**WHAT NEEDS TO BE DONE**
Reproduce the full listing that appears beneath this instruction exactly.

**Robot trajectory data**
● ● ● ● ● ● ●

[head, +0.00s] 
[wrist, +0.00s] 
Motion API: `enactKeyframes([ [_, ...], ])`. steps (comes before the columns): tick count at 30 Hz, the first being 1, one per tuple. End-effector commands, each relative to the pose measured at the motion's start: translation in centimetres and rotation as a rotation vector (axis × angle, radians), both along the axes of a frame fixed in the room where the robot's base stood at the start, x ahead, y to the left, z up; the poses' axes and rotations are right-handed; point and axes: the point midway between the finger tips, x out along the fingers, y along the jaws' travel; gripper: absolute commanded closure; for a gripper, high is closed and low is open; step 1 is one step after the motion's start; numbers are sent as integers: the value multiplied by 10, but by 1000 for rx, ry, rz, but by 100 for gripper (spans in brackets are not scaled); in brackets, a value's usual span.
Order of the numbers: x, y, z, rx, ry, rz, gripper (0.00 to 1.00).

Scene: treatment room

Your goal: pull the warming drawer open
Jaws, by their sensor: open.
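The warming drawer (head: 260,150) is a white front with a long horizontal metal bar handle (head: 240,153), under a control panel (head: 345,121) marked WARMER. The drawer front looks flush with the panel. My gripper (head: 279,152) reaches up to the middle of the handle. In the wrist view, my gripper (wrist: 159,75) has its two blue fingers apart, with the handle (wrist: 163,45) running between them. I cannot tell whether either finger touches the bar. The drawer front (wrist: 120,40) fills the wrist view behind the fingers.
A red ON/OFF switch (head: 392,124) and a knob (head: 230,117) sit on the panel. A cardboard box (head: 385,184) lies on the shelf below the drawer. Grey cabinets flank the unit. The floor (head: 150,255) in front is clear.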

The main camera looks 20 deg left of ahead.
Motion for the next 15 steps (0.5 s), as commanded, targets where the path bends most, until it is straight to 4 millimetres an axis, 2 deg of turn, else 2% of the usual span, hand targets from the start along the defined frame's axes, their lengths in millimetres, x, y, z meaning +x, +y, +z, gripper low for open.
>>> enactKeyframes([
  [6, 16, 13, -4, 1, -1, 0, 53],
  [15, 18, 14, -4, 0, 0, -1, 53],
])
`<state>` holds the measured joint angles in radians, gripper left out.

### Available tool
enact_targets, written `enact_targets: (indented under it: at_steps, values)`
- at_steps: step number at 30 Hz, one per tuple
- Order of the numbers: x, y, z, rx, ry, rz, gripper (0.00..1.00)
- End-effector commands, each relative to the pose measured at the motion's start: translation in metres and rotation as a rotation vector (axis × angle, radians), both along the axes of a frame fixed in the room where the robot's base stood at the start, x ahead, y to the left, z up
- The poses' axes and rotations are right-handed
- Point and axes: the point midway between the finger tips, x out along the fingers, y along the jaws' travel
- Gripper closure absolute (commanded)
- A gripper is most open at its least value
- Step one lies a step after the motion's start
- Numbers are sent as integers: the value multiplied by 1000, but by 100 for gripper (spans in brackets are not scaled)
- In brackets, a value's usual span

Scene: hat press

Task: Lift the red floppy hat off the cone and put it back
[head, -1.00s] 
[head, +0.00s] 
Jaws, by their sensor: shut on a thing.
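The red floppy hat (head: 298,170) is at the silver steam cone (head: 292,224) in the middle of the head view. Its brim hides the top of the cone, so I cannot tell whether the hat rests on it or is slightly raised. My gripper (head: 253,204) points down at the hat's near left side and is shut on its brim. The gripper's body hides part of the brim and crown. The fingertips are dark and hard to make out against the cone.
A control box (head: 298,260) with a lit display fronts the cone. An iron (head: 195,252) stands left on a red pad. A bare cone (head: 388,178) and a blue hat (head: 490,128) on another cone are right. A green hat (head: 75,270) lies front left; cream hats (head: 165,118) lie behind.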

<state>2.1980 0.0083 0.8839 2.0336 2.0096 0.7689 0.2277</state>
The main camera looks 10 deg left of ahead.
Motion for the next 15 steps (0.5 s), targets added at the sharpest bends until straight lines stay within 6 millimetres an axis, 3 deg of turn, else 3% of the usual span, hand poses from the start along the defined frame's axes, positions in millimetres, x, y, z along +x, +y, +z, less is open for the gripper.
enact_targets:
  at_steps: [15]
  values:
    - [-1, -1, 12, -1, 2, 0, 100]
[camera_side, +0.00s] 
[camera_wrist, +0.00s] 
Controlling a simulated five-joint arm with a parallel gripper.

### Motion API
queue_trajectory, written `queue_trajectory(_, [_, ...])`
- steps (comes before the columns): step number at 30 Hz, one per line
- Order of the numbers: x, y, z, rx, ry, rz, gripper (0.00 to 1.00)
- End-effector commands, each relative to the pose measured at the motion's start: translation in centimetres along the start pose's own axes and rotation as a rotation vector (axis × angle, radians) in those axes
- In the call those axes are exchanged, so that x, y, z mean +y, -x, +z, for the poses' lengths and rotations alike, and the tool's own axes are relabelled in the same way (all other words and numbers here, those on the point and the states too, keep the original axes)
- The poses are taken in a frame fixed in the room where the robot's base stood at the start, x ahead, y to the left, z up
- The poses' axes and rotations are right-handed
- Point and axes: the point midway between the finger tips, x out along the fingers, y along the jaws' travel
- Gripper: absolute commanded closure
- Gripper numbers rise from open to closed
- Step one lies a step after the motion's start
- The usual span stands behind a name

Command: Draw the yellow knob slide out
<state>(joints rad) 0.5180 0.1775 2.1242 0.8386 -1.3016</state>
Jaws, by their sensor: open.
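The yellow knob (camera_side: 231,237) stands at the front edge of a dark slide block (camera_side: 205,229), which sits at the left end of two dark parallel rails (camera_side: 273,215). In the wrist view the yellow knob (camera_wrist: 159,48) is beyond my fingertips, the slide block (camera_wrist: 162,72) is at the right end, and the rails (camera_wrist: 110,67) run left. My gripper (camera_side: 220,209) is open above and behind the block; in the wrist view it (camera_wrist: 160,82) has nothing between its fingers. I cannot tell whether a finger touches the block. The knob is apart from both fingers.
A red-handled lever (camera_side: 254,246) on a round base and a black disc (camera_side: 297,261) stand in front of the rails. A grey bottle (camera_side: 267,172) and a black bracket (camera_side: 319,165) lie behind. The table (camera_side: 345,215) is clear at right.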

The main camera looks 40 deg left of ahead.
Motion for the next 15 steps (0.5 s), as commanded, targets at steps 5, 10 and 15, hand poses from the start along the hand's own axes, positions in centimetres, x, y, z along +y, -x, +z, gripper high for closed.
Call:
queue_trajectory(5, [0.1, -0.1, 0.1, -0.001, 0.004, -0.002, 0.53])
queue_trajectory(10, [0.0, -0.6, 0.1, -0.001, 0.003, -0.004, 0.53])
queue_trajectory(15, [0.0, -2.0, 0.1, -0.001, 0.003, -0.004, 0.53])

● ● ● ● ● ● ●

**SOLUTION TO THE PROBLEM**
[head, +0.00s] 
[wrist, +0.00s] 
Motion API: `enactKeyframes([ [_, ...], ])`. steps (comes before the columns): tick count at 30 Hz, the first being 1, one per tuple. End-effector commands, each relative to the pose measured at the motion's start: translation in centimetres and rotation as a rotation vector (axis × angle, radians), both along the axes of a frame fixed in the room where the robot's base stood at the start, x ahead, y to the left, z up; the poses' axes and rotations are right-handed; point and axes: the point midway between the finger tips, x out along the fingers, y along the jaws' travel; gripper: absolute commanded closure; for a gripper, high is closed and low is open; step 1 is one step after the motion's start; numbers are sent as integers: the value multiplied by 10, but by 1000 for rx, ry, rz, but by 100 for gripper (spans in brackets are not scaled); in brackets, a value's usual span.
Order of the numbers: x, y, z, rx, ry, rz, gripper (0.00 to 1.00).

Scene: treatment room

Your goal: pull the warming drawer open
Jaws, by their sensor: open.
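The warming drawer (head: 260,150) is a white front with a long horizontal metal bar handle (head: 240,153), under a control panel (head: 345,121) marked WARMER. The drawer front looks flush with the panel. My gripper (head: 279,152) reaches up to the middle of the handle. In the wrist view, my gripper (wrist: 159,75) has its two blue fingers apart, with the handle (wrist: 163,45) running between them. I cannot tell whether either finger touches the bar. The drawer front (wrist: 120,40) fills the wrist view behind the fingers.
A red ON/OFF switch (head: 392,124) and a knob (head: 230,117) sit on the panel. A cardboard box (head: 385,184) lies on the shelf below the drawer. Grey cabinets flank the unit. The floor (head: 150,255) in front is clear.

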The main camera looks 20 deg left of ahead.
Motion for the next 15 steps (0.5 s), as commanded, targets where the path bends most, until it is straight to 4 millimetres an axis, 2 deg of turn, else 2% of the usual span, hand targets from the start along the defined frame's axes, their lengths in millimetres, x, y, z meaning +x, +y, +z, gripper low for open.
>>> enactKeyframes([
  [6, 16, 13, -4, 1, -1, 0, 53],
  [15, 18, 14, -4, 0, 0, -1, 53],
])
`<state>` holds the measured joint angles in radians, gripper left out.

### Available tool
enact_targets, written `enact_targets: (indented under it: at_steps, values)`
- at_steps: step number at 30 Hz, one per tuple
- Order of the numbers: x, y, z, rx, ry, rz, gripper (0.00..1.00)
- End-effector commands, each relative to the pose measured at the motion's start: translation in metres and rotation as a rotation vector (axis × angle, radians), both along the axes of a frame fixed in the room where the robot's base stood at the start, x ahead, y to the left, z up
- The poses' axes and rotations are right-handed
- Point and axes: the point midway between the finger tips, x out along the fingers, y along the jaws' travel
- Gripper closure absolute (commanded)
- A gripper is most open at its least value
- Step one lies a step after the motion's start
- Numbers are sent as integers: the value multiplied by 1000, but by 100 for gripper (spans in brackets are not scaled)
- In brackets, a value's usual span

Scene: hat press

Task: Lift the red floppy hat off the cone and put it back
[head, -1.00s] 
[head, +0.00s] 
Jaws, by their sensor: shut on a thing.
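The red floppy hat (head: 298,170) is at the silver steam cone (head: 292,224) in the middle of the head view. Its brim hides the top of the cone, so I cannot tell whether the hat rests on it or is slightly raised. My gripper (head: 253,204) points down at the hat's near left side and is shut on its brim. The gripper's body hides part of the brim and crown. The fingertips are dark and hard to make out against the cone.
A control box (head: 298,260) with a lit display fronts the cone. An iron (head: 195,252) stands left on a red pad. A bare cone (head: 388,178) and a blue hat (head: 490,128) on another cone are right. A green hat (head: 75,270) lies front left; cream hats (head: 165,118) lie behind.

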<state>2.1980 0.0083 0.8839 2.0336 2.0096 0.7689 0.2277</state>
The main camera looks 10 deg left of ahead.
Motion for the next 15 steps (0.5 s), targets added at the sharpest bends until straight lines stay within 6 millimetres an axis, 3 deg of turn, else 3% of the usual span, hand poses from the start along the defined frame's axes, positions in millimetres, x, y, z along +x, +y, +z, less is open for the gripper.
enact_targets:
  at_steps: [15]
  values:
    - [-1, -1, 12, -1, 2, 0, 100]
[camera_side, +0.00s] 
[camera_wrist, +0.00s] 
Controlling a simulated five-joint arm with a parallel gripper.

### Motion API
queue_trajectory, written `queue_trajectory(_, [_, ...])`
- steps (comes before the columns): step number at 30 Hz, one per line
- Order of the numbers: x, y, z, rx, ry, rz, gripper (0.00 to 1.00)
- End-effector commands, each relative to the pose measured at the motion's start: translation in centimetres along the start pose's own axes and rotation as a rotation vector (axis × angle, radians) in those axes
- In the call those axes are exchanged, so that x, y, z mean +y, -x, +z, for the poses' lengths and rotations alike, and the tool's own axes are relabelled in the same way (all other words and numbers here, those on the point and the states too, keep the original axes)
- The poses are taken in a frame fixed in the room where the robot's base stood at the start, x ahead, y to the left, z up
- The poses' axes and rotations are right-handed
- Point and axes: the point midway between the finger tips, x out along the fingers, y along the jaws' travel
- Gripper: absolute commanded closure
- Gripper numbers rise from open to closed
- Step one lies a step after the motion's start
- The usual span stands behind a name

Command: Draw the yellow knob slide out
<state>(joints rad) 0.5180 0.1775 2.1242 0.8386 -1.3016</state>
Jaws, by their sensor: open.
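The yellow knob (camera_side: 231,237) stands at the front edge of a dark slide block (camera_side: 205,229), which sits at the left end of two dark parallel rails (camera_side: 273,215). In the wrist view the yellow knob (camera_wrist: 159,48) is beyond my fingertips, the slide block (camera_wrist: 162,72) is at the right end, and the rails (camera_wrist: 110,67) run left. My gripper (camera_side: 220,209) is open above and behind the block; in the wrist view it (camera_wrist: 160,82) has nothing between its fingers. I cannot tell whether a finger touches the block. The knob is apart from both fingers.
A red-handled lever (camera_side: 254,246) on a round base and a black disc (camera_side: 297,261) stand in front of the rails. A grey bottle (camera_side: 267,172) and a black bracket (camera_side: 319,165) lie behind. The table (camera_side: 345,215) is clear at right.

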The main camera looks 40 deg left of ahead.
Motion for the next 15 steps (0.5 s), as commanded, targets at steps 5, 10 and 15, hand poses from the start along the hand's own axes, positions in centimetres, x, y, z along +y, -x, +z, gripper high for closed.
Call:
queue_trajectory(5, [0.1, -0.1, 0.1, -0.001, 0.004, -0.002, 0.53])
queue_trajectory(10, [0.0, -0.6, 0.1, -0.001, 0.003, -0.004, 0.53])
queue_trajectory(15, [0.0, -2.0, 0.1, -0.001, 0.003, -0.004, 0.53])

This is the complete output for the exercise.